Listen out for the Aston Martin DB11 speeding up the hill at the Festival of Speed presented by Mastercard – it might sound a little different from normal…
JUN 28th 2017
This is the new V8‑powered Aston Martin DB11
Making its world dynamic debut at FOS is an Aston Martin on which hopes of the company’s future prosperity are pinned. British icon meet Mercedes-AMG grunt!
But will the first Merc-engined Aston boom any less majestically than the purebred Astons we are used to listening to? It is unlikely. Sound quality is just as important to AMG as Aston and its 4.0-litre twin-turbo V8 is (almost…) as charismatic as the venerable V12 which in 5.2 twin-turbo form has been the sole DB11 engine choice thus far.

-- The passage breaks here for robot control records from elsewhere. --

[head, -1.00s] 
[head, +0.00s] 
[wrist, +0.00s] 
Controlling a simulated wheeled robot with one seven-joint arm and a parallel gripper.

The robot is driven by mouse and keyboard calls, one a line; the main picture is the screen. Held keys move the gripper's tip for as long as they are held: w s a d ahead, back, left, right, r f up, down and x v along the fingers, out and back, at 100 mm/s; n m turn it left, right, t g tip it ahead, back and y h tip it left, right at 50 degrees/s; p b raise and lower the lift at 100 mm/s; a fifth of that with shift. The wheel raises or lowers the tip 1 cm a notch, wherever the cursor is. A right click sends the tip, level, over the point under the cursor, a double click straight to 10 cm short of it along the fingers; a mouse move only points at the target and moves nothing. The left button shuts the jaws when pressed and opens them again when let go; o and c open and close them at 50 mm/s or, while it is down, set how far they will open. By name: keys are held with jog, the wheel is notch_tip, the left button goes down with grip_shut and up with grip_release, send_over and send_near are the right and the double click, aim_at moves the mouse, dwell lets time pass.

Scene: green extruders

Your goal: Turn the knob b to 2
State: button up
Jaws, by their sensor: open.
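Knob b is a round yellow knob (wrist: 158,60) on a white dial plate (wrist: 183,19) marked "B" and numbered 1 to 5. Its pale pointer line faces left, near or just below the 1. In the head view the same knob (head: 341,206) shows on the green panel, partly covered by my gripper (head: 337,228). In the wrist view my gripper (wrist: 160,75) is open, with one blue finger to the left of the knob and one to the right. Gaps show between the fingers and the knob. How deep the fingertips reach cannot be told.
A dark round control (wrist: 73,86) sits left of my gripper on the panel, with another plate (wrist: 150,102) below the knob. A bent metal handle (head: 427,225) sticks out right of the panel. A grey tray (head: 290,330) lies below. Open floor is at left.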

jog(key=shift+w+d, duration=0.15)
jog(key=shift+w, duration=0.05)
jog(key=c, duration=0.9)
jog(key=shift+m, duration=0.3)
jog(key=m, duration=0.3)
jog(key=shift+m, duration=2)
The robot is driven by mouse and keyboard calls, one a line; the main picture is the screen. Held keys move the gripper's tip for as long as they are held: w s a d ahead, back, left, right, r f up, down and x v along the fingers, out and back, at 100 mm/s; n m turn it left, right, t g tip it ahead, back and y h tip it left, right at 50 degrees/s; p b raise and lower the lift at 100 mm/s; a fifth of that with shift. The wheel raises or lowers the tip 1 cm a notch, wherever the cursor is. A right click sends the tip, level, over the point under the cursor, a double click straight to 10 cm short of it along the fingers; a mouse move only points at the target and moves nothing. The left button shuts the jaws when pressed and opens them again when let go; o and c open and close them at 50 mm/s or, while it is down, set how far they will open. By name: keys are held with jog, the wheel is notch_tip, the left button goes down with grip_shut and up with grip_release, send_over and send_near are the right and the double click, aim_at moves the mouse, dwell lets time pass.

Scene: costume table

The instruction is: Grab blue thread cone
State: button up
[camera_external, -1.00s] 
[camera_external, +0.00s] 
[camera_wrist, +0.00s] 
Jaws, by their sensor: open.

The new DB11 V8, which joins the V12 in the range, will hardly be slower up the Goodwood Hill either. Despite 100 fewer horses than the V12, at 503bhp, the V8 has a 0-62mph time of 4.0 seconds, which is just one tenth slower than the V12. You can thank a 115kg weight saving for that. It does lose a little on top speed though: 200mph for the V12, 187 for the V8.
Benefits? At the pumps you’ll get 28 rather than 24mpg, the taxman will take less – CO2 rating is 230g/km against the V12’s 265 – and there’s a saving of £13,000 on recommended list price. The new V8 costs from £144,900 in the UK. In other markets around the world like China, where car tax is based on cubic capacity, a 4.0 rather than a 5.2 engine is expected to be good for sales.
We can also expect differences in the way the V8 handles. Aston asserts the new power plant reveals “more of the DB11’s dynamic side and capabilities”. It’s still an effortless GT at heart but a more agile and sporting one in this form, says the firm.
There’s that weight loss at work again, but also the fact that the new engine contributes to a lower centre of gravity and better weight distribution. Making the most of all that are new engine mounts and detailed revisions to suspension bushes, springs, dampers and anti-roll bars. Transmission is eight-speed paddle-shift automatic and like the V12 there’s an alloy torque tube with carbon fibre prop shaft.
The V8’s 503bhp peaks at 6000rpm and the engine revs to 7200rpm. It is backed up by 513 lb ft of torque between 2000-5000rpm, only marginally less than the V12 makes. In this bespoke form – and Aston says it was responsible for all engine calibration and installation – it is not the most powerful version of the 4.0-litre AMG engine. The AMG GT-R has 585bhp, suggesting there’s the potential of more to come. That could be handy, with this engine also due to power the new Vantage next year.
Will you be able to spot the V8? No giveaway badges of course, but the eagle-eyed may notice the new wheels, dark headlight bezels and only two instead of four bonnet vents.
And what do you see when you lift the bonnet? A big V8 logo and the Aston Martin wings of course… along with a plaque saying the car has been signed off by Aston boss Andy Palmer. With the DB11 V8, Andy will be hoping he is passing as fit not just a new model but a big chunk of the company’s future success.